Events
Time: 10:00 a.m.
Place: School of Engineering's Scientific Lectures, Shiraz, Iran
Mansour Kanani
Modelling materials-related processes is not simple, as the underlying phenomena span an enormous range of lengths and timescales. Multi-scale materials modeling combines existing and emerging methods from diverse scientific disciplines to bridge the wide range of time and length scales that are inherent in a number of essential phenomena and processes in materials science and engineering. The mult-iscale materials modelling framework is based on the fundamental laws of nature and links the electronic modelling hierarchy through the atomistic and mesoscale modelling regimes to macroscopic material behaviour.
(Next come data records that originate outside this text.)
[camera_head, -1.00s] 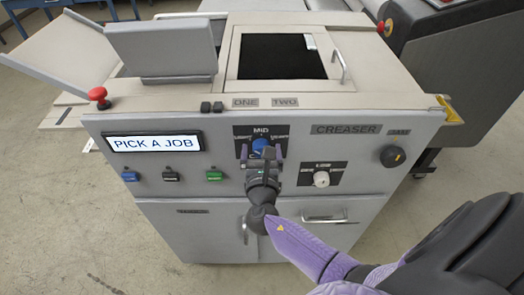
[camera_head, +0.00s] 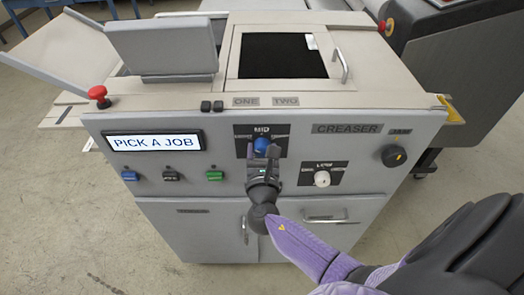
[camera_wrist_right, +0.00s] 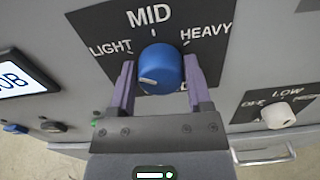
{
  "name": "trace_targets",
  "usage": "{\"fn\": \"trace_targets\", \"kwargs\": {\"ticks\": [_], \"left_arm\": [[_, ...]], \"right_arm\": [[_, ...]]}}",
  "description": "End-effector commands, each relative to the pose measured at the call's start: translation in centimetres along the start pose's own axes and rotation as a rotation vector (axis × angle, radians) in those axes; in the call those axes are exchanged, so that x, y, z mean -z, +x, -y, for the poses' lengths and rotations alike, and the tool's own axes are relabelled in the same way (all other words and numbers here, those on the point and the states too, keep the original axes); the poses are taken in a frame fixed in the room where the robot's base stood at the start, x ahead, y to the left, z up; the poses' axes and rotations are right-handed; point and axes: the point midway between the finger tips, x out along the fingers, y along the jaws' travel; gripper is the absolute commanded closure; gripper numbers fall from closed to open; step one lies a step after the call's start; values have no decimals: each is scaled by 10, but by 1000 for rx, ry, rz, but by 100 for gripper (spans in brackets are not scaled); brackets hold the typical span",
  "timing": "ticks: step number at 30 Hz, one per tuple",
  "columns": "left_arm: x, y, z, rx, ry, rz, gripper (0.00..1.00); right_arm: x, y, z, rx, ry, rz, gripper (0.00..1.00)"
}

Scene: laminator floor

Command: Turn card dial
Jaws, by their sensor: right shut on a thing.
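The card dial is a blue round knob (camera_head: 261,144) on the front panel of the creaser (camera_head: 300,122). It also shows close up in the right wrist view (camera_wrist_right: 160,66), with a white pointer mark on its lower left side. LIGHT, MID and HEAVY are printed around it; a label below is mostly hidden by my gripper. My right gripper (camera_head: 263,151) is in front of the panel, its two purple fingers on either side of the dial and shut on it. My left gripper is not in view.
A white knob (camera_head: 321,178) sits to the right of the dial and a black knob (camera_head: 394,156) farther right. A screen (camera_head: 153,141) reads PICK A JOB, above several push buttons. A red stop button (camera_head: 98,94) stands at the top left corner.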

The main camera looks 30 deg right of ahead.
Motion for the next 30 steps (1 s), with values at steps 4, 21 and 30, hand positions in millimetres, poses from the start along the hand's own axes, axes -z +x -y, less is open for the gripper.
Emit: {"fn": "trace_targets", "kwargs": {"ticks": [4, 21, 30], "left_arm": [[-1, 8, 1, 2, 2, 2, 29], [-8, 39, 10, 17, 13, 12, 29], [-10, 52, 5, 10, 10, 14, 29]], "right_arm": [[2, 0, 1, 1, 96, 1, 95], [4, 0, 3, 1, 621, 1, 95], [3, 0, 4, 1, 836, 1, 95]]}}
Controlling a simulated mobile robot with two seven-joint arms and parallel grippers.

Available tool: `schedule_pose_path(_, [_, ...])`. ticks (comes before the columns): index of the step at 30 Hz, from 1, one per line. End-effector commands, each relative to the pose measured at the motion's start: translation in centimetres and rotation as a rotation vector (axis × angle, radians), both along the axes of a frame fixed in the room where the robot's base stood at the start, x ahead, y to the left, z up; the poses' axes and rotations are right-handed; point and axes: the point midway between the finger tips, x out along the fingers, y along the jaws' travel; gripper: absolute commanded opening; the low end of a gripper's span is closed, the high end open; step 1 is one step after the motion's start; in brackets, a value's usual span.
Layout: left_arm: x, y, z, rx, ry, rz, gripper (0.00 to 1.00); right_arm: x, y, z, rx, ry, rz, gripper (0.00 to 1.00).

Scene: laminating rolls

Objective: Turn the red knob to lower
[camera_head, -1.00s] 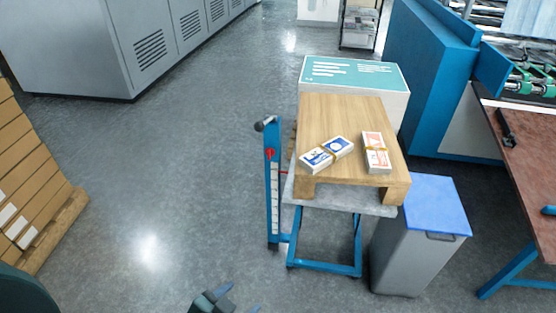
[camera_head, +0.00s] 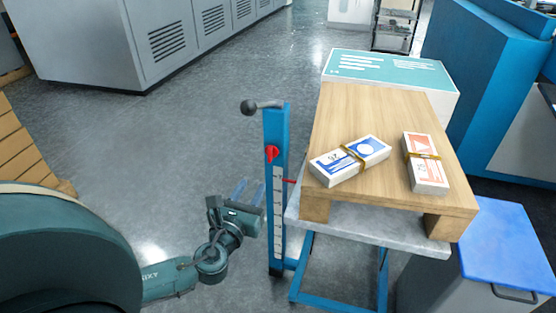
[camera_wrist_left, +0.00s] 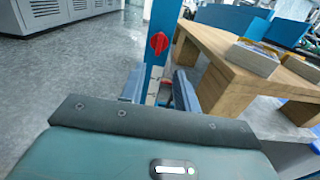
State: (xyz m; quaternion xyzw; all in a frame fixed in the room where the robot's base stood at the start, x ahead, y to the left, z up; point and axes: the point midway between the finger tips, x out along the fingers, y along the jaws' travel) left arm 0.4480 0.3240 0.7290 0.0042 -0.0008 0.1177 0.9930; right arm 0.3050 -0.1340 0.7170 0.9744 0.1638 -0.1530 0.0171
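The red knob (camera_head: 271,153) sits on the front face of a blue upright post (camera_head: 275,125), above a white scale strip (camera_head: 279,210). It also shows in the left wrist view (camera_wrist_left: 160,43), beyond and above the fingers. My left gripper (camera_head: 249,192) is in front and left of the post, lower than the knob and apart from it. Its two fingers are spread with nothing between them; they also show in the left wrist view (camera_wrist_left: 160,88). A small red pointer (camera_head: 291,181) sticks out beside the scale. My right gripper is not in view.
A wooden stand (camera_head: 375,110) on a grey lift table (camera_head: 370,226) carries two banded card packs, one blue (camera_head: 349,160) and one orange (camera_head: 425,162). A black-ended crank (camera_head: 250,107) tops the post. A blue-lidded bin (camera_head: 510,245) stands right. Floor left of the post is clear.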

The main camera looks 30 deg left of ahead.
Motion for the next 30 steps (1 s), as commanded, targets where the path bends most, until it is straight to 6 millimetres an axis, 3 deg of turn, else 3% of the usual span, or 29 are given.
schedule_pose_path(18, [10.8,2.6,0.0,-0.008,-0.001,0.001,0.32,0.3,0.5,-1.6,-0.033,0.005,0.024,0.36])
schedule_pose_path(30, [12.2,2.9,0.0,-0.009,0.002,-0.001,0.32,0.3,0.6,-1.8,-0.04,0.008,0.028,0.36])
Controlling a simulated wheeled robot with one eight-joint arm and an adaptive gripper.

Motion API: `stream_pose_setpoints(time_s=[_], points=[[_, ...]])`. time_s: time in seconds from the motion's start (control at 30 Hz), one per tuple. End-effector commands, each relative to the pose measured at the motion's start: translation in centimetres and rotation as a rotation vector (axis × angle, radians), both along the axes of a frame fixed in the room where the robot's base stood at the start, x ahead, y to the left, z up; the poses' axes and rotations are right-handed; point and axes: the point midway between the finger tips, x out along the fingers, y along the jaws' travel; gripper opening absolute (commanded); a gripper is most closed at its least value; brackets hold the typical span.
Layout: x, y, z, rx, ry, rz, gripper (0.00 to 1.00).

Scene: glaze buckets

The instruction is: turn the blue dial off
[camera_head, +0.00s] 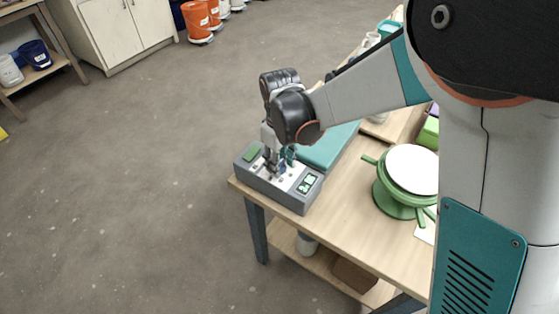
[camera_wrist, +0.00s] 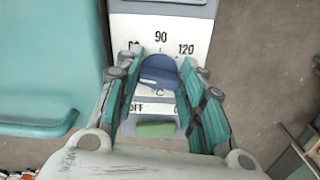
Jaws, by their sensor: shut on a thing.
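The blue dial (camera_wrist: 159,72) sits on the pale face of a grey control box (camera_head: 296,201) at the table's near left corner. My gripper (camera_wrist: 159,82) is over the box, with its teal-padded fingers closed on the left and right sides of the dial. In the head view my gripper (camera_head: 275,166) hides most of the dial. The wrist view shows printed marks 90 and 120 above the dial and OFF at its lower left. The dial's exact pointing direction is hard to make out. A green button (camera_wrist: 155,130) lies below OFF.
A teal flat case (camera_head: 328,147) lies on the table (camera_head: 335,222) close behind the box. A green banding wheel with a white disc (camera_head: 411,168) stands to the right. The floor (camera_head: 150,200) left of the table is open. Orange buckets (camera_head: 197,22) stand far off.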

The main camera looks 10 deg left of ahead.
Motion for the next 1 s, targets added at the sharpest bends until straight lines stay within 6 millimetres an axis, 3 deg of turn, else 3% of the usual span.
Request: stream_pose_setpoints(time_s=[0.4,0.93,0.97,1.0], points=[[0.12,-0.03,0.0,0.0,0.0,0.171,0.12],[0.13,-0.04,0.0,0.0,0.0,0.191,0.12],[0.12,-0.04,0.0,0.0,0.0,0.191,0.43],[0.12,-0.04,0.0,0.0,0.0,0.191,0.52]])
It is evident that such a framework may not be based on rigid, formal parameterizations alone but must emerge from a detailed understanding of the mechanistic behaviour of materials, a robust knowledge of materials properties and metallurgical trends, and must take into account the processing of materials as the basis of dynamical structure property relations. In this talk a general introduction on the multi-scale modelling approach and current status of this kind of methodology is considered. Some examples such as light element effect on interfaces, coherent to semi-coherent transition of precipitate interface, atomistically informed crystal plasticity model for trip steel and TiAl lamellar interface properties that used multi-scale modeling to capture mechanical properties are presented in the framework of scale-birding approach.